Mastering a world language is a direct path to people and culture. World Languages Department Chair for the Upper Division Brooke Higgins ’92 agrees: “Stevenson has a unique space and approach that will give students a global view through language.” Over the years, the department’s curriculum discussions have sought to modify class content to be more representative of global speakers and cultures. Inspired by a presentation from a member of the Defense Language Institute (DLI), Mr. Higgins began to formulate his plan.
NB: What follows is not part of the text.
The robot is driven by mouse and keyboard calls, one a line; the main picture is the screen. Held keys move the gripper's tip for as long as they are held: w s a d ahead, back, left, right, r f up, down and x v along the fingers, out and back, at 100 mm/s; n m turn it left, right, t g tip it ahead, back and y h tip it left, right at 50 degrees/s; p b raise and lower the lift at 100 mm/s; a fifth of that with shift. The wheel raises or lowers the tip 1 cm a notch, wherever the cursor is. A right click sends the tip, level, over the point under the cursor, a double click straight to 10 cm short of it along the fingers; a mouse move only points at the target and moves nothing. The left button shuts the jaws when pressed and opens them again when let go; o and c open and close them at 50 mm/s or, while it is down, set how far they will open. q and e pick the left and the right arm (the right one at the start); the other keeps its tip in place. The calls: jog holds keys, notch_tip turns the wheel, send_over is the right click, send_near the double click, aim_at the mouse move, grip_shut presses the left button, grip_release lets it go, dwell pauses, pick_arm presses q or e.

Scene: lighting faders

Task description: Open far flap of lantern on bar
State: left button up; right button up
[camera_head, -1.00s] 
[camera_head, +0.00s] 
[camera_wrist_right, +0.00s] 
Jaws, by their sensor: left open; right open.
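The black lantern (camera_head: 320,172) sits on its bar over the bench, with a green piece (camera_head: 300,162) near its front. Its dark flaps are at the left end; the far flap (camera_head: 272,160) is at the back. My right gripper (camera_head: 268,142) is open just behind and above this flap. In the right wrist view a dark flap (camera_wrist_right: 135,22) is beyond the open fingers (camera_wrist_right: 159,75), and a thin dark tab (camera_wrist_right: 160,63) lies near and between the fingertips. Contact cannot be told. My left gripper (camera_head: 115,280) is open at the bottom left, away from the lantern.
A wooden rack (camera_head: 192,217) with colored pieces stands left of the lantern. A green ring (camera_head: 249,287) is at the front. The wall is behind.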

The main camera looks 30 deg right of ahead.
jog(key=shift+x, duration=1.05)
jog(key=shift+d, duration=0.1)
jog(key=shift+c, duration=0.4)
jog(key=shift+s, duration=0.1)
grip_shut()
The DLI presenter, Dr. Trina Philpot Montaño, and her colleague, Sari Chavez Silverman, led a professional development workshop that challenged materials that traditionally present Spanish speakers from either a Spanish or Mexican point of view. Ms. Montano tasked participants from Stevenson and nearby independent schools to look around their classrooms and take an inventory, asking, “Are materials representative of the whole Spanish community”? Evaluating classroom resources, it was clear that there is an alarming lack of representation of Afro and Latino Spanish speakers in most programs.
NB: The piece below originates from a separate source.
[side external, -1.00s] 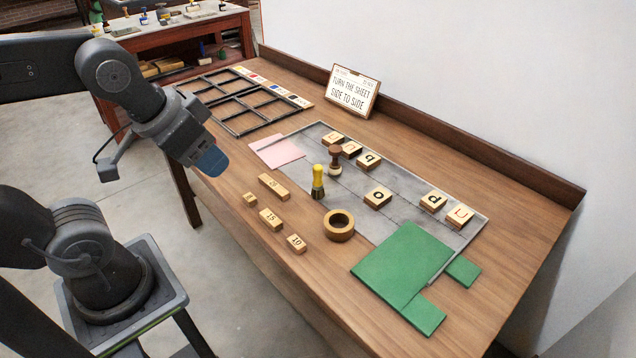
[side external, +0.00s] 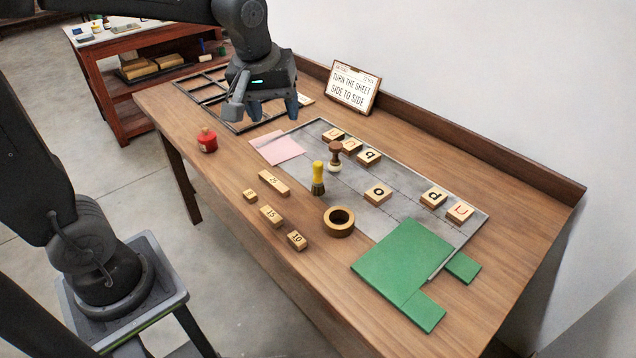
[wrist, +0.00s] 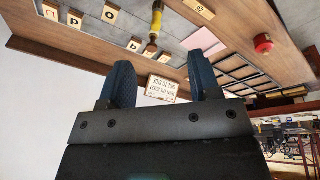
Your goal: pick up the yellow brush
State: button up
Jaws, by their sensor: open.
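The yellow brush (side external: 318,178) stands upright on the grey slab (side external: 398,205), with its yellow handle up and dark bristles down. It also shows in the wrist view (wrist: 156,20), near the top, beyond my fingertips. My gripper (side external: 270,108) is open and empty, above the far left part of the table, over the black frames. It is up and to the left of the brush, well apart from it. In the wrist view my two blue fingers (wrist: 160,80) are spread with nothing between them.
A brown-handled stamp (side external: 335,156) stands close behind the brush. A red-topped object (side external: 207,140), numbered blocks (side external: 272,216), green sheets (side external: 405,262) and a sign (side external: 353,88) are also on the table.

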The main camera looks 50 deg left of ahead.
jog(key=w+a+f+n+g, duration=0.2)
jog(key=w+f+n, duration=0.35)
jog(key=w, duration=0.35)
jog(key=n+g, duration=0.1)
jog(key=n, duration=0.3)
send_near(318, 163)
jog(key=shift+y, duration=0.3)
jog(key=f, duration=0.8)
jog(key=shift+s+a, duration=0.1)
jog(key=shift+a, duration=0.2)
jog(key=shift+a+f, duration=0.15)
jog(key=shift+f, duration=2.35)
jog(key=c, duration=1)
Ms. Montano, a native of the Dominican Republic, pushed participants to provide a more inclusive view of the worldwide Spanish-speaking community in their classrooms. Through activity and assessment resources, the DLI gave educators concrete takeaways for their classrooms. Mr. Higgins shared his reaction. “This was an invitation to do a deep dive and think about motivating learners. I didn’t scrap my approach, but I thought about how to be more intentional and offer material that creates deeper conversations.” From Spanish-speaking narratives that explore California history to global stories that empower Spanish-speaking characters, these new narratives are top of mind for the department chair.
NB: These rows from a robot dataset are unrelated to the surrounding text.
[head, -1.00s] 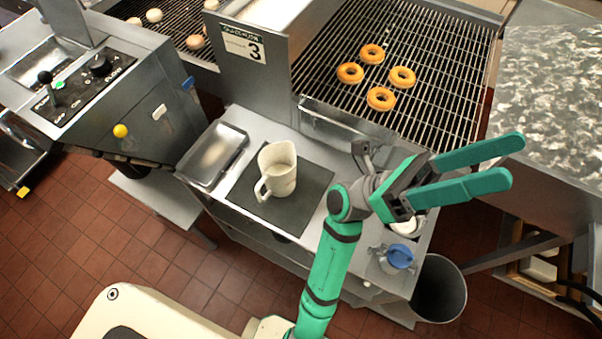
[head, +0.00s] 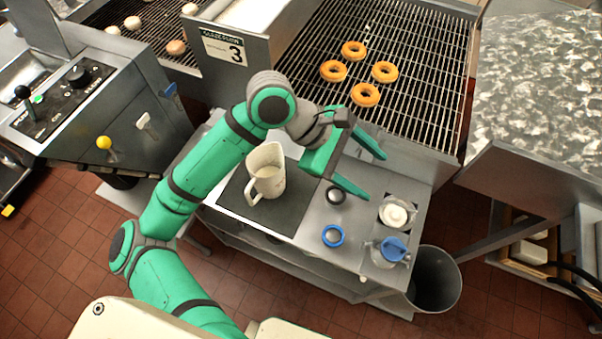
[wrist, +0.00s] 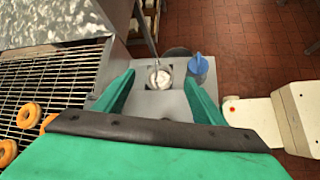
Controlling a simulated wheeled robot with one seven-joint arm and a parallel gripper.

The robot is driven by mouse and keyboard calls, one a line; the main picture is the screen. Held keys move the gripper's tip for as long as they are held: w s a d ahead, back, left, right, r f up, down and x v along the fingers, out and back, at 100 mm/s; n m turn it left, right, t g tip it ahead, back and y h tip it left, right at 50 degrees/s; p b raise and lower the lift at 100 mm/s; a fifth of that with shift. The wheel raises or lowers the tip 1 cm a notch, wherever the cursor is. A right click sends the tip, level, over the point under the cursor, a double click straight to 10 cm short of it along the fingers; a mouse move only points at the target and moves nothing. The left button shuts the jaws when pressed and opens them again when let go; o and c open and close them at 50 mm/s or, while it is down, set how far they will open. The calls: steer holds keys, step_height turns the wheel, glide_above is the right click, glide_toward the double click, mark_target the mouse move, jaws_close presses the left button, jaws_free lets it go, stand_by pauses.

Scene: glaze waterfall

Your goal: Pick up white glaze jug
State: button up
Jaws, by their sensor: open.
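The white glaze jug (head: 267,178) stands upright on a dark mat (head: 289,207) on the steel side table, its handle toward the lower left in the head view. My gripper (head: 376,176) is open and empty, to the right of the jug and apart from it, with its fingers pointing right. My arm passes just above and left of the jug in the head view. In the wrist view my gripper (wrist: 158,95) is open, with a white-topped container (wrist: 160,77) showing between and beyond the fingers. The jug does not show in the wrist view.
A blue-lidded container (head: 391,250), a white-topped container, a blue ring (head: 333,236) and a dark round item (head: 336,195) sit on the table's right part. Several doughnuts (head: 365,94) lie on the wire conveyor (head: 415,60) behind. A bin (head: 435,280) stands at right.

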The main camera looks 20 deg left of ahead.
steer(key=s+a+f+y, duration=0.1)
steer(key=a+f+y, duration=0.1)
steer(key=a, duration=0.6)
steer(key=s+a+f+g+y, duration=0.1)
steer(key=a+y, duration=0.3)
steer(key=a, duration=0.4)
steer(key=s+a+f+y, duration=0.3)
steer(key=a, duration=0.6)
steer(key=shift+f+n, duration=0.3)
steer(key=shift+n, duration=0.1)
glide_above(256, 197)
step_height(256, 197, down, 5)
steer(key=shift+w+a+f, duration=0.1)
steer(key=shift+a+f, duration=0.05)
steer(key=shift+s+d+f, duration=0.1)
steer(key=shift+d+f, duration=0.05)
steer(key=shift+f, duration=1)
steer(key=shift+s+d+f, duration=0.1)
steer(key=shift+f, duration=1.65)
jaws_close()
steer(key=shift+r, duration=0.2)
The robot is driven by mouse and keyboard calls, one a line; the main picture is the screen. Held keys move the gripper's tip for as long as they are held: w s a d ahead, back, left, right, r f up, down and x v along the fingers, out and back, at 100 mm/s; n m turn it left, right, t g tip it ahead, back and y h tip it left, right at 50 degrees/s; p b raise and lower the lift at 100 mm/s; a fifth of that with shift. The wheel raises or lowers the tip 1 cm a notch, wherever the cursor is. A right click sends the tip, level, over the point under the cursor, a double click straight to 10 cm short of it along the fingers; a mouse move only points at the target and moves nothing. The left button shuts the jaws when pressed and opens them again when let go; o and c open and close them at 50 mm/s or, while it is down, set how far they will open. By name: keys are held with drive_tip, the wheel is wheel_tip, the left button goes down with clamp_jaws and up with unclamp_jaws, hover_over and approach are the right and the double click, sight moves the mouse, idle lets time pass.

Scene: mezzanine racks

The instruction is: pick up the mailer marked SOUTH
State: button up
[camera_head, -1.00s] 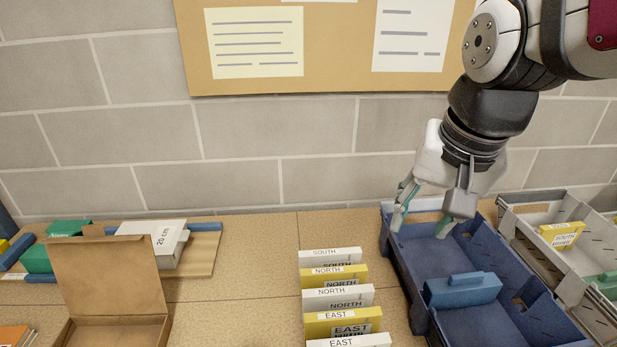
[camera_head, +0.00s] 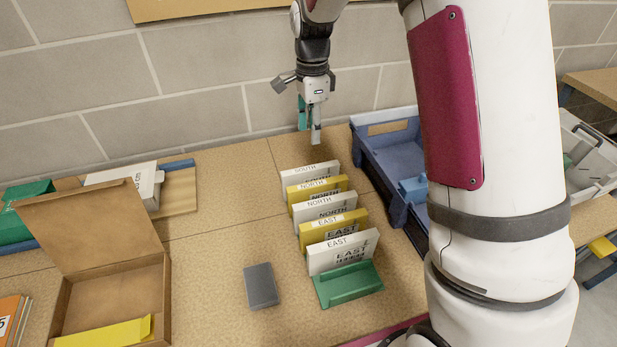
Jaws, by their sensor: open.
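The white mailer marked SOUTH (camera_head: 300,170) stands upright at the back of a row of mailers on the table. Its label shows along the top edge, and the lower part of its face is partly hidden by the yellow NORTH mailer (camera_head: 307,190) in front. My gripper (camera_head: 309,134) points down, open and empty, just behind and above the SOUTH mailer. It does not appear to touch it.
More NORTH and EAST mailers stand in front, ending at a green holder (camera_head: 348,284). A dark grey block (camera_head: 261,286) lies left of it. An open cardboard box (camera_head: 112,290) is at the left. A blue bin (camera_head: 385,150) is at the right, partly hidden by my arm.

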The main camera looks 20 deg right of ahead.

Ms. Montaño stated, “It was a pleasure to meet and work with such a progressive group of language professionals.” Mr. Higgins reiterated her sentiments, acknowledging that he was pleased but not surprised at the high level of enthusiasm for the material. French and Japanese teachers were also present, and they left with the opportunity to ask important questions about their own language instruction, and a chance to reimagine their curricula. As students work towards proficiency, one measure of success is students studying language and culture in school, visiting countries, and absorbing culture many years from now. The department is helping pave the way towards a more authentic world language experience.